The bill renewed 2000 legislation that made human trafficking a federal crime. It was authored by Congressman Smith, who was already a veteran of the fight, having participated in the rescue of Ukrainian girls in bondage in Montenegro long before trafficking was on most people's radars. Closer to home, he sees the fruits of his labor: In Smith's own New Jersey this November, one Xochil Nectalina Rosales Martinez, pleaded guilty to charges stemming from her role in running a trafficking ring that smuggled Honduran women some younger than 21 into the United States to be forced to work at Union City bars.
Donna M. Hughes, a professor of women's studies at the University of Rhode Island, has been an activist on the issue for some 17 years. She describes the sea change over the last decade: For a while there, during the Clinton administration, she says, her fellow feminists were more interested in "sex worker's rights" than victims' suffering, and won government support for their approach. And there was little prominent outrage. Hughes remembers, "During the late 1990s, all the media stories were about how empowering prostitution was, how much money the women made, how pimps were disappearing and the women were independent businesswomen, how women in India were forming unions and collectives to fight for their rights as sex workers, etc." But, now, she notes, "the media stories more often tell horror stories of how women and girls are beaten, raped and enslaved. On the surface that may sound more depressing, but to me it is much better because it's the truth." The awareness in Washington and in the press has meant, she says, that "the truth about prostitution/sex trafficking is emerging and agencies are responding in a way that never have previously. "

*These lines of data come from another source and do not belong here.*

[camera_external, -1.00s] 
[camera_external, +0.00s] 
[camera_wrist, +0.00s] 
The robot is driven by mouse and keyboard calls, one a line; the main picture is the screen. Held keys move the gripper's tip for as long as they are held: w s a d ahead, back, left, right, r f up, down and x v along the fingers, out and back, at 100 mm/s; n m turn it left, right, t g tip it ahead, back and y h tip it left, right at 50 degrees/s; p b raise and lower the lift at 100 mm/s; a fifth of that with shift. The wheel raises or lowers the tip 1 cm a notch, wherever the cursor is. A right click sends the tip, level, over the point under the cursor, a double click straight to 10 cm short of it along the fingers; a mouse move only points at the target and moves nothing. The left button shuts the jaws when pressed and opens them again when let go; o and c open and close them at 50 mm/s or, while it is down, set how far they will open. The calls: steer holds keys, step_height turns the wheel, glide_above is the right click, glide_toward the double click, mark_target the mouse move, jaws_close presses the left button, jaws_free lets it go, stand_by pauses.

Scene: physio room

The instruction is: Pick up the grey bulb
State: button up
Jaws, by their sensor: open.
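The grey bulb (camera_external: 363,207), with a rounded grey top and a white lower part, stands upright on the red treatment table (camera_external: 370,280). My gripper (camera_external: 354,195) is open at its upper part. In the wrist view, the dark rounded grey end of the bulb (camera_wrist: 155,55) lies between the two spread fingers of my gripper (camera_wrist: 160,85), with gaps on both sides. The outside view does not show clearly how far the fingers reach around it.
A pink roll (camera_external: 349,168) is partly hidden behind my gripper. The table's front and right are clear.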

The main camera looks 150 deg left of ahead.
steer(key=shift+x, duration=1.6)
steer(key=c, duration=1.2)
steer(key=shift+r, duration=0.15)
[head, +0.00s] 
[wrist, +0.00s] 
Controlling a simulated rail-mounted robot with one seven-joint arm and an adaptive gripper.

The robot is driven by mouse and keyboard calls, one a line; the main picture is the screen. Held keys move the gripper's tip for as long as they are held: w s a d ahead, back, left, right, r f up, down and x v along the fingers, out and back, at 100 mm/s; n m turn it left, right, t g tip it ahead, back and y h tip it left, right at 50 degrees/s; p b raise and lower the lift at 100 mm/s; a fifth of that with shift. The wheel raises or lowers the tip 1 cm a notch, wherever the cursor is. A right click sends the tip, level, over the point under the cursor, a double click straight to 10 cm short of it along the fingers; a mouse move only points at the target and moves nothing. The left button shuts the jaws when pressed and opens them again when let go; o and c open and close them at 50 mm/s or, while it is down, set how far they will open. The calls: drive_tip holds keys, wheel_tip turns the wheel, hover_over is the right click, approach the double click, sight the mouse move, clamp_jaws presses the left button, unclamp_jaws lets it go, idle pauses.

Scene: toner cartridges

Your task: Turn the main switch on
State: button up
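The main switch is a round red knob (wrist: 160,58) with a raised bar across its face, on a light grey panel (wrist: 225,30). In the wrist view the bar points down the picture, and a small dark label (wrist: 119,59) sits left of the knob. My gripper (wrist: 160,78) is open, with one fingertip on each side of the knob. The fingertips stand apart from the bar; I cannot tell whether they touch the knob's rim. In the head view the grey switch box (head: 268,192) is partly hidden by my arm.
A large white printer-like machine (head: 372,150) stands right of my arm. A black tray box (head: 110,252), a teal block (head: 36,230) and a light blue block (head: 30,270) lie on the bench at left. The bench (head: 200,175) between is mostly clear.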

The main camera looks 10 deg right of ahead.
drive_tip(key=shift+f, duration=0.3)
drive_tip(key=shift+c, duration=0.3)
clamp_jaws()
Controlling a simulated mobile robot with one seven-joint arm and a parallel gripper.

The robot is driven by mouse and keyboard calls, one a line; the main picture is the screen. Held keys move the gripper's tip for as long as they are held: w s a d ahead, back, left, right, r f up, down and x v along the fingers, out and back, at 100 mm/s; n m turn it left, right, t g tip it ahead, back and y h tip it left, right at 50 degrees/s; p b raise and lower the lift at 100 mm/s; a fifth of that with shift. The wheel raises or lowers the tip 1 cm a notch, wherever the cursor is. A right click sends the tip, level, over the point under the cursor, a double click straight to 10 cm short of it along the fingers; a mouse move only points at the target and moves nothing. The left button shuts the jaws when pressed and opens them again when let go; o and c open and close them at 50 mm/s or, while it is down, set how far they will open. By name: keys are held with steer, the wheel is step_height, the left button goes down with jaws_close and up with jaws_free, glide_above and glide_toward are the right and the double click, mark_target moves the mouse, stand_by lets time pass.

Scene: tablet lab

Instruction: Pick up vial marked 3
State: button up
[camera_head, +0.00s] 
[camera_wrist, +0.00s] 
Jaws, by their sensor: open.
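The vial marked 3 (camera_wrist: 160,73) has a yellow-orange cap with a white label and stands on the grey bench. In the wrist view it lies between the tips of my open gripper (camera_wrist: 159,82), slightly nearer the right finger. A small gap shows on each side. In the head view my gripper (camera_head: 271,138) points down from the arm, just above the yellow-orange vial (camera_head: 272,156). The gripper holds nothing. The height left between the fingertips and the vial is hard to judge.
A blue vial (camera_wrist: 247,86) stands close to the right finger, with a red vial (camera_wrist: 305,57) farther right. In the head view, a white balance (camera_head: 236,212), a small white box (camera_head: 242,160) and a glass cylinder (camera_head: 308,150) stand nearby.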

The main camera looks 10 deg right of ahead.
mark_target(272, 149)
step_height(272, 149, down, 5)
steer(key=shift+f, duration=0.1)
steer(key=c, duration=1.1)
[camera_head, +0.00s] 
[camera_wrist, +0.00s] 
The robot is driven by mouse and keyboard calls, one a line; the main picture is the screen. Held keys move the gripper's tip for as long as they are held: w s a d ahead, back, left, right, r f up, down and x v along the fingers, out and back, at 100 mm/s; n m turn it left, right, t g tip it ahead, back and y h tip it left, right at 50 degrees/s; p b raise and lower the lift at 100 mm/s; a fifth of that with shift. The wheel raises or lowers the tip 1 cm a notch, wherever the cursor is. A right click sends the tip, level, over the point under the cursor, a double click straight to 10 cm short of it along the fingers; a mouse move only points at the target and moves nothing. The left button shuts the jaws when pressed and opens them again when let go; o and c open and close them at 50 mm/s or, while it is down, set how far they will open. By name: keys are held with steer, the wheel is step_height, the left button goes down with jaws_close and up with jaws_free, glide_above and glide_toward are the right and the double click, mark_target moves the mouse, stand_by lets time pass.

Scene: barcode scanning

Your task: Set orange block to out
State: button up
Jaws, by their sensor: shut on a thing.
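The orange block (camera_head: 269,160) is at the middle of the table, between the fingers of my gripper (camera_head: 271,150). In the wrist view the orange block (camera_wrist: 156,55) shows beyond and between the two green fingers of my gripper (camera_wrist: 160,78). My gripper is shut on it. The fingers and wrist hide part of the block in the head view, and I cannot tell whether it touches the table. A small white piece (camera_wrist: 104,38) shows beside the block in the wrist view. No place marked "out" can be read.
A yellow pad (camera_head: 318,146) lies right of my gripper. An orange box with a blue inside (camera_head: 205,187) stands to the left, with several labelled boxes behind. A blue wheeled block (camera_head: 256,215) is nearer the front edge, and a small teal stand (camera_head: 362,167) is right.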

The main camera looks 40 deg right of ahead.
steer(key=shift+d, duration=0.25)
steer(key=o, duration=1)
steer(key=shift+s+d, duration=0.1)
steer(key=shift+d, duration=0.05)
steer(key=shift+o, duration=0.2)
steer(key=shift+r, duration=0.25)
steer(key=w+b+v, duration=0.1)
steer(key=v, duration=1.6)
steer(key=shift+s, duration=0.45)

Of course, we have only begun to fight. The State Department's 2005 status report which works on an effective tier system and promises sanctions against countries who don't fix their problem (10 of the worst-off countries immediately jumped to action), notes "the involvement of police and immigration officials in trafficking seriously hobbled efforts to free victims of their misery and prosecute those responsible for modern-day slavery. Too many law enforcement operations were unsuccessful as brothel-keepers, sweatshop owners, or traffickers were tipped off by corrupt officials." Human trafficking is an evil web that ensnares too many, with too many enablers.
But abroad and at home, folks are at work, educating, investigating, enforcing and healing. This is a fight the United States is in to win because it is quintessentially what we're about as a nation. As one slave in North Korea wrote to a rescuer-pastor in South Korea: "I want to live like a human being for one day. I am a human being. How can I be sold like this? I need freedom."